As he half - dozes, eyes heavy with exhaustion, his clothes soaked in blood , faces and vomit, the prisoner can barely believe his situation.”
That prisoner was Sandy Mitchell who was one of a group of Britons who were arrested in Saudi Arabia and accused of bombings that had been carried out by Al Qaeda militants. Hi s captors knew he was innocent but denied him a lawyer for a year, sentencing him to death.
Still let’s hear of interrogation Saudi style;
“As he is dragged along the corridor, Sandy hears the screams of other prisoners. Hauled into the interrogation room upstairs, the hood is removed and he is ordered to stand for the next 20 minutes. Then whack! Suddenly a punch to the stomach almost doubles him up in pain. As he drops to his knees, he is pulled up by his wrist chains and slammed against the wall, still blindfolded and with his handcuffs on. The punches pile in - to his face, groin and kidney. He raises his hands to protect his face, blood pours out of his left ear, but he just receives more blows to his body. Defenceless and helpless, he collapses to the floor.”
These descriptions are to be found in Saudi Babylon; Torture and Cover -Up in the House of Saud written by Sandy Mitchell and Mark Hollingsworth. The book is one of the most disturbing I have ever read both with regards to the brutality with which the Saudi regime treats even the citizens of a friendly country and even more so with regards to the British Government's failure to stand up for its citizens.
Sandy Mitchell and his fellow prisoners live with the scars of the evil that was inflicted on them by one of the nastiest, most corrupt regimes in the world. Yet, Britain still seems to be led by those who are only to quick to fall to their knees before Saudi princes. In large part this is because of the lucrative arms trade which is so assiduously promoted within the Ministry of Defence by the likes of British Aerospace.

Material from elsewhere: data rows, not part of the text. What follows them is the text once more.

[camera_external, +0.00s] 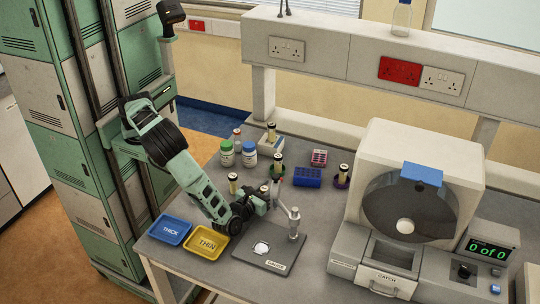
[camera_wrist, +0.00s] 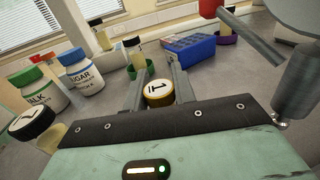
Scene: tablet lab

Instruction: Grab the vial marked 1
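The vial marked 1 (camera_wrist: 158,94) shows in the wrist view as a gold-rimmed cap with a white top bearing a "1". It stands between the two fingers of my gripper (camera_wrist: 157,88), and its lower body is hidden. The fingers flank the cap, with a small gap visible at the left; my gripper looks open around it. In the external view my gripper (camera_external: 260,203) is low over the table, by a vial cap (camera_external: 264,189). Another vial (camera_wrist: 32,123), with a dark-rimmed cap and a mark I cannot read surely, stands at the left of the wrist view.
Other vials stand behind (camera_external: 277,160) and at the right (camera_external: 342,174). White bottles (camera_external: 227,153), a blue rack (camera_external: 307,177) and a metal stand (camera_external: 294,222) are close by. Blue (camera_external: 170,230) and yellow (camera_external: 207,242) trays lie at the front; a large machine (camera_external: 415,180) fills the right.

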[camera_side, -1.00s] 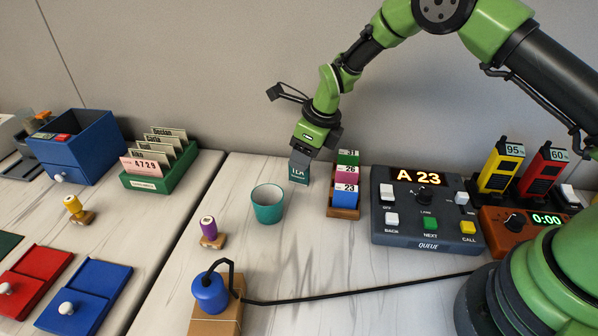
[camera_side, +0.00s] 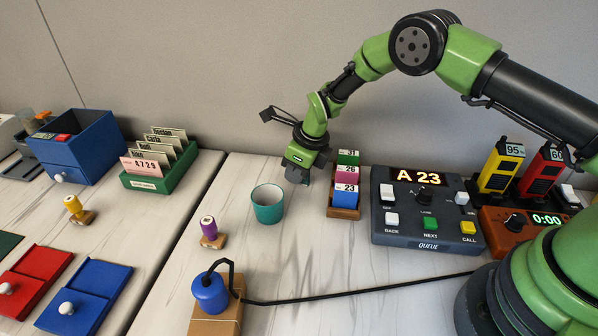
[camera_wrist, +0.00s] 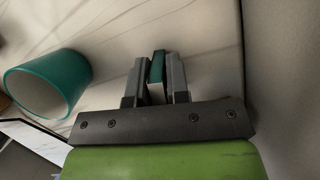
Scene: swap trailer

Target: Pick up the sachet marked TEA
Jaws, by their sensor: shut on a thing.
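My gripper (camera_side: 297,177) is low over the table, behind the teal cup and left of the ticket rack. In the wrist view my gripper (camera_wrist: 156,72) is shut on the teal sachet (camera_wrist: 157,66), which stands upright between the two grey fingers. A white part shows at its near end. In the side view the fingers hide most of the sachet, and its TEA marking cannot be read now. I cannot tell whether its base touches the table.
The open teal cup (camera_side: 268,211) stands just in front, also in the wrist view (camera_wrist: 38,92). The rack of numbered cards (camera_side: 344,213) is close on the right, then the queue panel (camera_side: 425,250). The wall is close behind.

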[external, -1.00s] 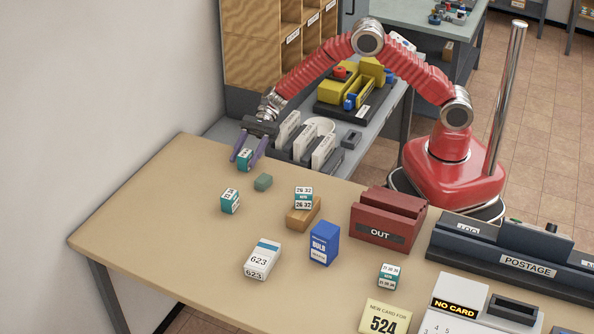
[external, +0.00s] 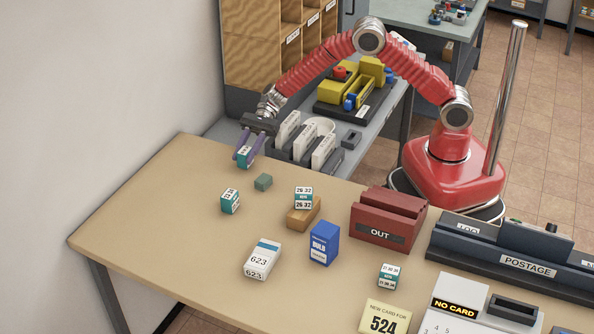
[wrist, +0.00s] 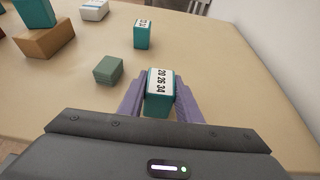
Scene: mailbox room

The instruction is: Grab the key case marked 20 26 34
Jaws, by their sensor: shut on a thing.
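The teal and white key case marked 20 26 34 (wrist: 159,84) is between the purple fingers of my gripper (wrist: 156,98) in the wrist view. The fingers are shut on its two sides. In the external view, my gripper (external: 244,160) holds this case (external: 244,158) at the far left part of the tan table (external: 170,220). I cannot tell whether the case touches the table. Another teal and white case (external: 230,201) stands nearer the front; it also shows in the wrist view (wrist: 142,34).
A small green block (external: 263,182) lies close to my gripper. A third case (external: 303,197) rests on a wooden block (external: 303,214), and another (external: 388,276) stands at front right. A blue bulb box (external: 324,243), a white 623 box (external: 262,259) and a red OUT tray (external: 386,226) stand around. The left table is clear.

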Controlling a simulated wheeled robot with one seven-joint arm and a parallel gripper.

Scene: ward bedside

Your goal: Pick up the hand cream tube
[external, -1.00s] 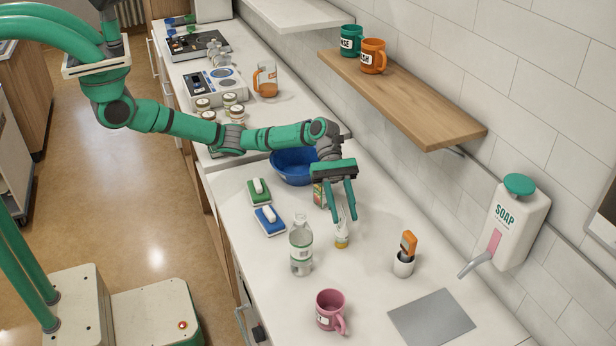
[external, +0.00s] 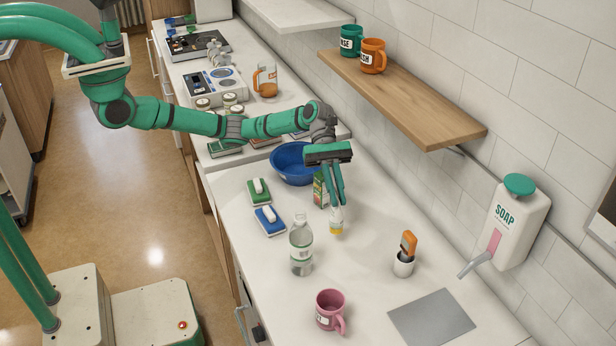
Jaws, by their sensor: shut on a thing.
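The hand cream tube (external: 336,219) is a small whitish tube with a yellow cap at its lower end. My gripper (external: 335,203) is shut on its upper part, fingers pointing down. The tube hangs upright between the fingertips, seemingly just above the white counter; the exact gap is hard to tell. The fingers hide the top of the tube.
A green carton (external: 320,190) stands close behind my fingers, left of them. A blue bowl (external: 292,165) is behind. A wooden shelf (external: 410,105) overhangs the counter on the right.

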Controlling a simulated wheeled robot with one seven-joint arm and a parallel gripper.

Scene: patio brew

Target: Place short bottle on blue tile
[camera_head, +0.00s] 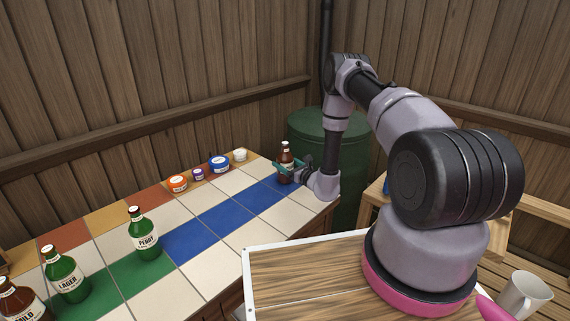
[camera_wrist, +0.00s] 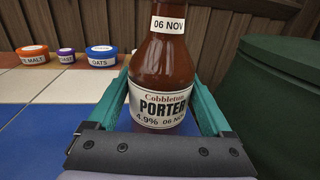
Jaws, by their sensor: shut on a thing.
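A brown bottle labelled Porter (camera_head: 285,163) stands upright at the far right end of the tiled counter. It fills the middle of the wrist view (camera_wrist: 160,75). My gripper (camera_head: 287,167) is shut around this bottle, with a teal finger on each side in the wrist view (camera_wrist: 163,108). A row of blue tiles (camera_head: 229,217) runs along the counter towards the bottle. Blue also shows around the bottle's lower part in the wrist view (camera_wrist: 50,117). The bottle's base is hidden by my gripper in the wrist view, so contact with the tile is unclear.
Green bottles labelled Perry (camera_head: 145,236) and Lager (camera_head: 66,275) and a brown Mild bottle (camera_head: 20,302) stand at left. Several small tubs, including an orange one (camera_head: 177,184), line the back. A green barrel (camera_head: 310,125) stands behind. A mug (camera_head: 525,296) is at lower right.

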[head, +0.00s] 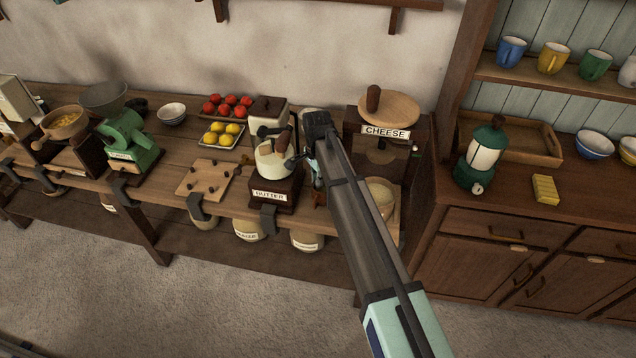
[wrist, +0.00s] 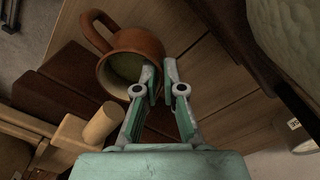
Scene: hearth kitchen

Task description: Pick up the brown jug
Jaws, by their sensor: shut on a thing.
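The brown jug (wrist: 140,43) shows in the upper middle of the wrist view, its open mouth towards the camera and its looped handle at the upper left. My gripper (wrist: 160,82) is shut on the jug's rim at its near right side, with one finger over the mouth and the other outside the wall. In the head view my gripper (head: 315,178) is between the butter churn and the cheese press, and it and my arm hide most of the jug. I cannot tell whether the jug touches the bench.
The butter churn (head: 270,190) stands close on the left; its wooden crank grip (wrist: 101,124) is near my fingers. The cheese press (head: 385,131) stands close on the right. A pegged board (head: 205,180), lemons and tomatoes lie further left. A green lantern (head: 484,158) stands on the dresser.

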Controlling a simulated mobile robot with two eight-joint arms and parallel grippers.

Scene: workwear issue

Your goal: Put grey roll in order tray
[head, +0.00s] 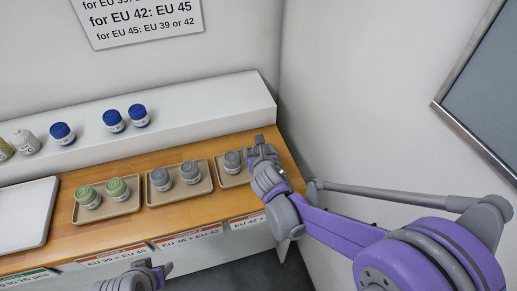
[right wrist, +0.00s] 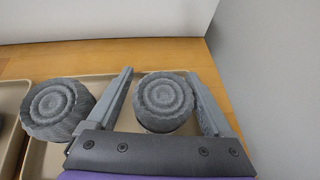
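The right-hand beige tray (head: 222,181) holds a grey roll (head: 233,161), which is also the left roll (right wrist: 58,108) in the right wrist view. A second grey roll (right wrist: 165,100) stands between the spread fingers of my right gripper (right wrist: 160,76), with gaps visible beside it. In the head view my right gripper (head: 262,148) hides that roll. Two more grey rolls, left (head: 160,179) and right (head: 190,172), sit in the middle beige tray (head: 178,198). A large white tray, perhaps the order tray (head: 25,215), lies empty at the left. My left gripper (head: 158,270) is at the bottom, its fingers unclear.
Green rolls (head: 117,188) sit in another beige tray (head: 108,212). Blue rolls (head: 62,132) and a pale roll (head: 25,141) stand on the white raised shelf (head: 190,110) behind. A wall (head: 330,100) rises at the right of the wooden counter (head: 105,172).

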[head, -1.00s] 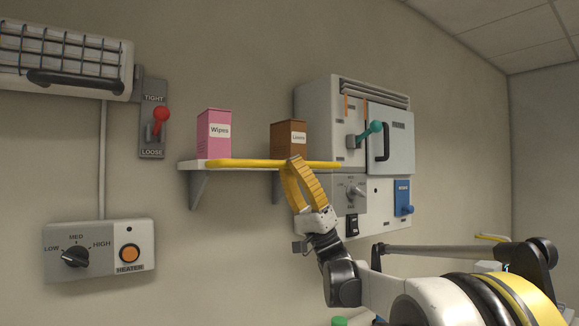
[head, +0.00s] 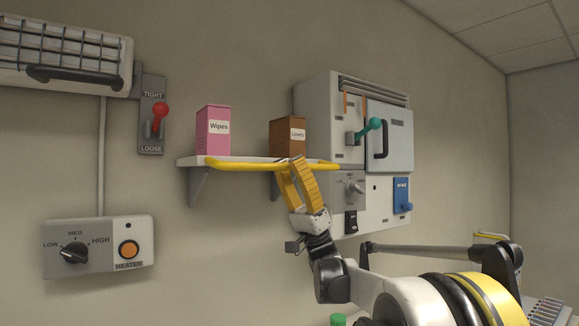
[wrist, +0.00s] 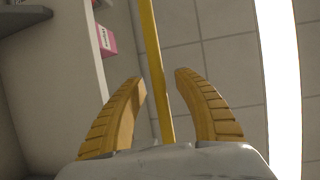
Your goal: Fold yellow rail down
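The yellow rail (head: 235,165) runs level along the front edge of the white wall shelf (head: 192,160). In the wrist view the yellow rail (wrist: 152,50) passes lengthwise between my two fingers. My gripper (head: 291,162) has yellow ribbed fingers and reaches up from below to the right part of the rail. In the wrist view my gripper (wrist: 160,77) is open, with a visible gap between the rail and each finger. I cannot tell how deep the rail sits between them.
A pink Wipes box (head: 213,132) and a brown Liners box (head: 287,136) stand on the shelf. A wall cabinet (head: 392,140) with a teal lever is close on the right. A red lever (head: 158,115) and heater panel (head: 98,247) are on the left. Another yellow bar (head: 490,236) shows far right.

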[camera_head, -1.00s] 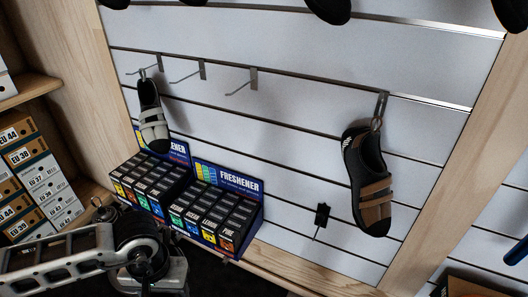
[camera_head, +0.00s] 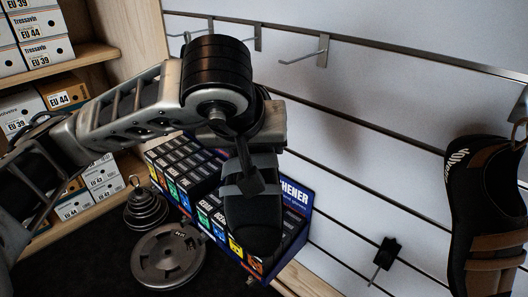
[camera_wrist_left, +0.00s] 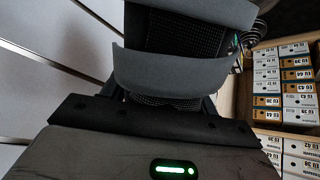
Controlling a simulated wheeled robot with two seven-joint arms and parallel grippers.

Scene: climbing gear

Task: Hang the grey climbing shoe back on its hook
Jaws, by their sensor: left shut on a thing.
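My left gripper (camera_head: 256,142) is shut on a dark climbing shoe with grey straps (camera_head: 250,215). The shoe hangs toe down from it, in front of the freshener boxes. In the left wrist view the shoe's grey straps (camera_wrist_left: 170,70) fill the upper middle, close to the gripper; the fingertips are hidden. An empty hook (camera_head: 306,52) sticks out of the slatted wall, above and right of the gripper. Another hook (camera_head: 257,38) is partly hidden behind my arm. The light shoe on the leftmost hook is hidden now. My right gripper is out of view.
A black and brown shoe (camera_head: 485,215) hangs at the right edge. A freshener display (camera_head: 295,205) stands below the wall. A black peg (camera_head: 386,252) sticks out low on the wall. Weight discs (camera_head: 168,255) lie at lower left. Shelves with shoe boxes (camera_head: 32,52) are at left.

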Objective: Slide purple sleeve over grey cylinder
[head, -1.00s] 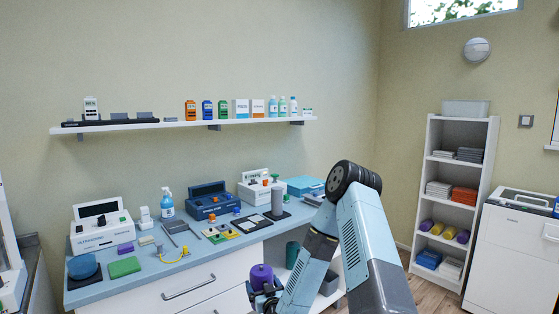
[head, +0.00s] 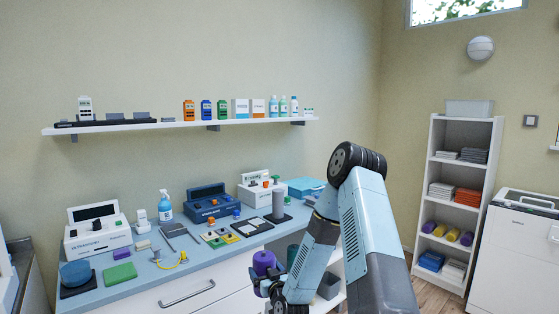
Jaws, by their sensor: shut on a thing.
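The purple sleeve (head: 263,262) is held upright in my gripper (head: 262,283), which is shut on it in front of the counter's front edge. My gripper's fingers are small and dark in this view, and the sleeve's lower part is partly hidden by them. The grey cylinder (head: 278,204) stands upright on a dark base plate (head: 266,216) near the right end of the counter. The sleeve is apart from the cylinder, nearer to me and lower in the picture. The cylinder's top is clear.
On the blue-grey counter (head: 210,262), a tray with coloured knobs (head: 220,238), a white device (head: 260,190) and a blue case (head: 306,187) stand around the cylinder. A yellow cable (head: 172,264) and a green block (head: 120,274) lie further left. A wall shelf (head: 190,126) hangs above.

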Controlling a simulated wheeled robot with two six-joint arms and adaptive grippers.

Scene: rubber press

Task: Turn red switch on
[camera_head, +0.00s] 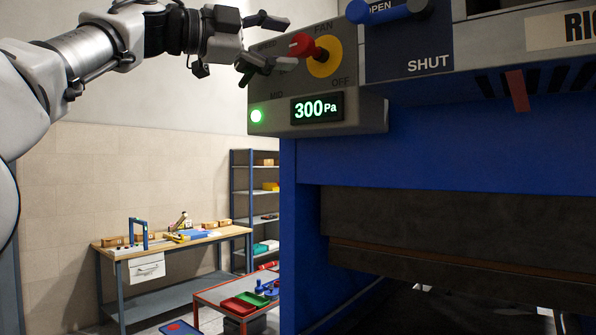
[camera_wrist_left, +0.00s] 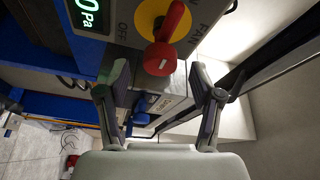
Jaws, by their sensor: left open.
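The red switch (camera_head: 301,45) is a knob with a red handle on a round yellow plate (camera_head: 325,64), on a grey panel marked FAN and OFF. In the head view the handle lies at the upper left of the plate. My left gripper (camera_head: 284,44) is open just left of the handle, with one finger above and one below. In the left wrist view the red switch (camera_wrist_left: 168,40) stands just ahead of the left gripper (camera_wrist_left: 160,80), roughly between the spread fingertips. No contact is clear. The right gripper is not in view.
The panel display (camera_head: 317,108) reads 300 Pa, and a green light (camera_head: 256,116) glows beside it. A blue OPEN/SHUT lever (camera_head: 388,10) is close on the right. A blue press frame (camera_head: 430,155) fills the right. A workbench (camera_head: 190,240) and shelves stand behind.

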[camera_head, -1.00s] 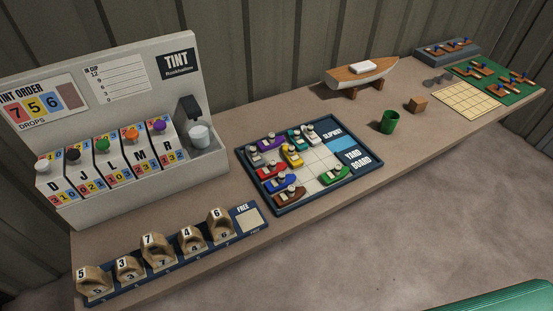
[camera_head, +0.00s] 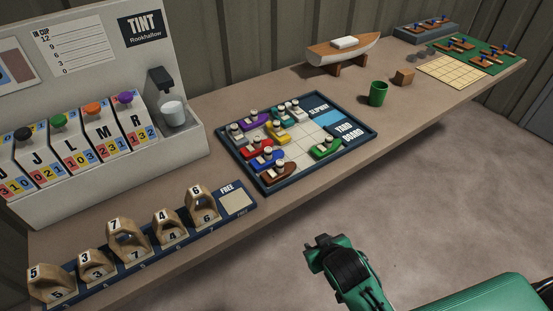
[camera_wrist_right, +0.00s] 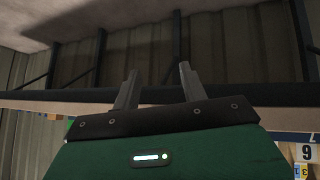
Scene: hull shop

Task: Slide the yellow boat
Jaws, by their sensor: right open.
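The yellow boat (camera_head: 278,132) sits on the gridded yard board (camera_head: 254,177), in a dark blue frame on the bench. It has a white cabin on top. Around it are a purple boat (camera_head: 254,121), a teal boat (camera_head: 278,112), a red boat (camera_head: 257,148), a blue boat (camera_head: 266,160), a brown boat (camera_head: 278,174) and a green boat (camera_head: 326,147). My right gripper (camera_wrist_right: 157,74) is open and empty in the right wrist view, near the bench edge. My left gripper is out of view.
A tint dispenser (camera_head: 90,130) stands at the left, behind a rack of numbered wooden blocks (camera_head: 125,240). A green cup (camera_head: 377,94), a wooden block (camera_head: 404,77) and a model boat (camera_head: 342,50) are right of the board. Floor is clear in front.

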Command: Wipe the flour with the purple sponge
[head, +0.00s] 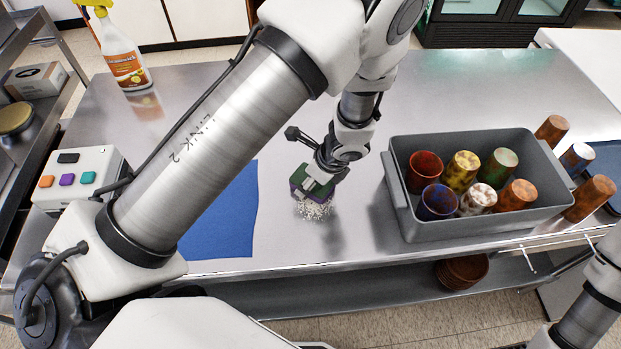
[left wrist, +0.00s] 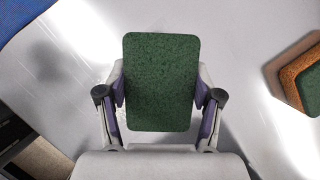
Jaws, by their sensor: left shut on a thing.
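My left gripper (head: 314,181) reaches down to the steel counter and is shut on a sponge (head: 318,188). Its green face fills the middle of the left wrist view (left wrist: 161,82), between the two fingers. Purple shows at its sides in the head view; most of its lower part is hidden. The flour (head: 314,211) is a white speckled patch on the counter, directly below and in front of the sponge. I cannot tell whether the sponge touches it. My right gripper is out of view.
A blue mat (head: 228,220) lies left of the flour. A grey bin (head: 480,232) of several cups stands to the right. A spray bottle (head: 126,62) and a button box (head: 78,176) are at left. An orange-and-green block (left wrist: 300,75) shows in the left wrist view.

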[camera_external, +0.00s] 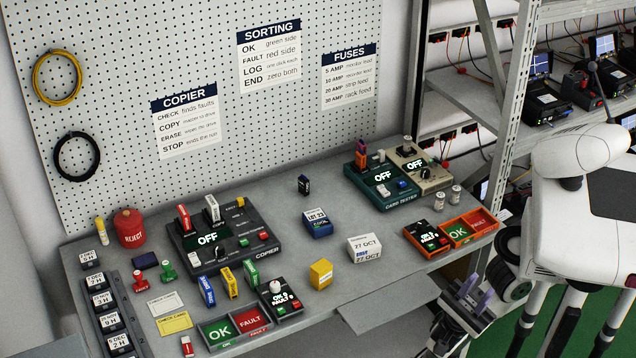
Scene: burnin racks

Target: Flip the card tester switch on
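The card tester (392,202) is a dark green box at the back right of the bench, with its name on the front edge. Its display (383,176) reads OFF. A small pale control (383,190) and a blue one (402,184) are on its top; which of them is the switch is too small to tell. My gripper (474,295), with lilac fingers, is low at the bench's front right, away from the tester. The fingers look apart, with nothing visible between them.
A beige box (432,182) with its own OFF display adjoins the tester on the right. Orange OK/FAULT trays (459,231) and two small jars (439,202) stand in front. The copier (262,252) is left.

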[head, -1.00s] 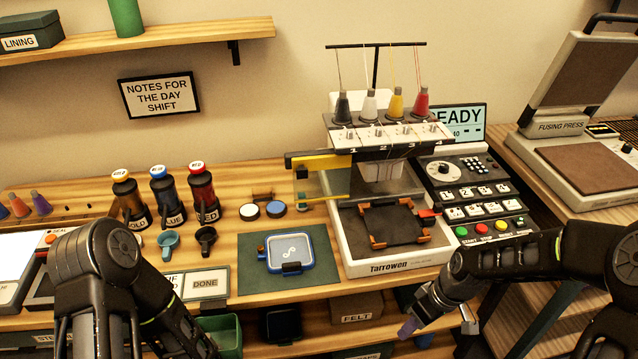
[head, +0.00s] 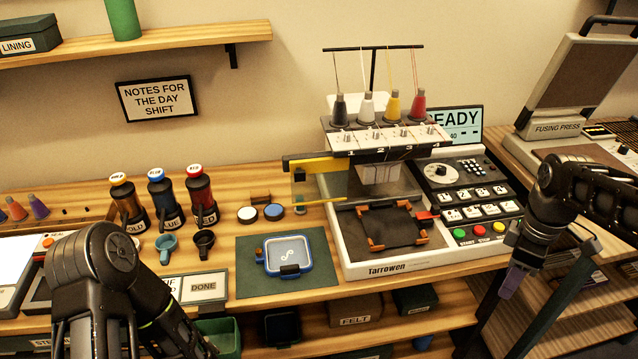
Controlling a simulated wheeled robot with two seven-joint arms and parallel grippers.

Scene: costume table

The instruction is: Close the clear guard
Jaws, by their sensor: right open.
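The clear guard (head: 322,186) is a see-through panel with yellow edging at the left side of the embroidery machine (head: 352,262). It stands out to the left of the needle heads, so it looks swung open. The hoop bed (head: 392,226) under the needles is uncovered at the front. My right gripper (head: 511,282) hangs downward off the machine's front right corner, below the control panel. It is open and holds nothing that I can see, well apart from the guard. My left arm shows at the lower left; its gripper is out of the frame.
The control panel (head: 466,200) with buttons stands between my right arm and the guard. Thread cones (head: 391,104) stand on top of the machine. A blue hoop (head: 287,255) lies on a green mat (head: 245,285). Bottles (head: 200,196) and small cups (head: 203,241) are further left.

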Under Tony Blair, the British Government showed its unsavoury colours by first intervening to block legal moves against the torturers and tehn by suppressing the Serious Fraud Office investigation into bribes being paid by British Aerospace to Saudi princes. After the ending of the SFO investigation I remember hearing a Labour MP on Newsnight expressing his delight as this would enable future arms deals to go ahead. That night, I realised that the rule of law in Britain has been reduced to a meaningless slogan - well at least for the rich and powerful.
Now, we hear that little has changed under conviction politician Gordon Brown for we are now to now to sell fighter planesto the Saudis for about £4.4 billion. Maintenance and training may up the worth of the deal to £20 billion.
Were I not a Christian, I think the Saudi princes would be high on my list of those who should be hanging from lamp posts. As a Christian, I feel that the time has surely arrived when we should stop turning the other way at the crimes of the House of Saud. This will only happen when we abandon our arms trade with them and seek useful work for those who aork in the arms trade. It will only happen when we break ranks with the efforts of the USA to turn the Middle East into an armed madhouse.
Given that a junior member of the government visited this site yesterday, I would say to him and others that to sell fighter jets to this bunch of violent crook is about as sane as arming street gangs with guns and knives. It is a nonsense. Better would be to honour the likes of Sandy Mitchell and to stop this trade which makes us accomplices in bloodshed.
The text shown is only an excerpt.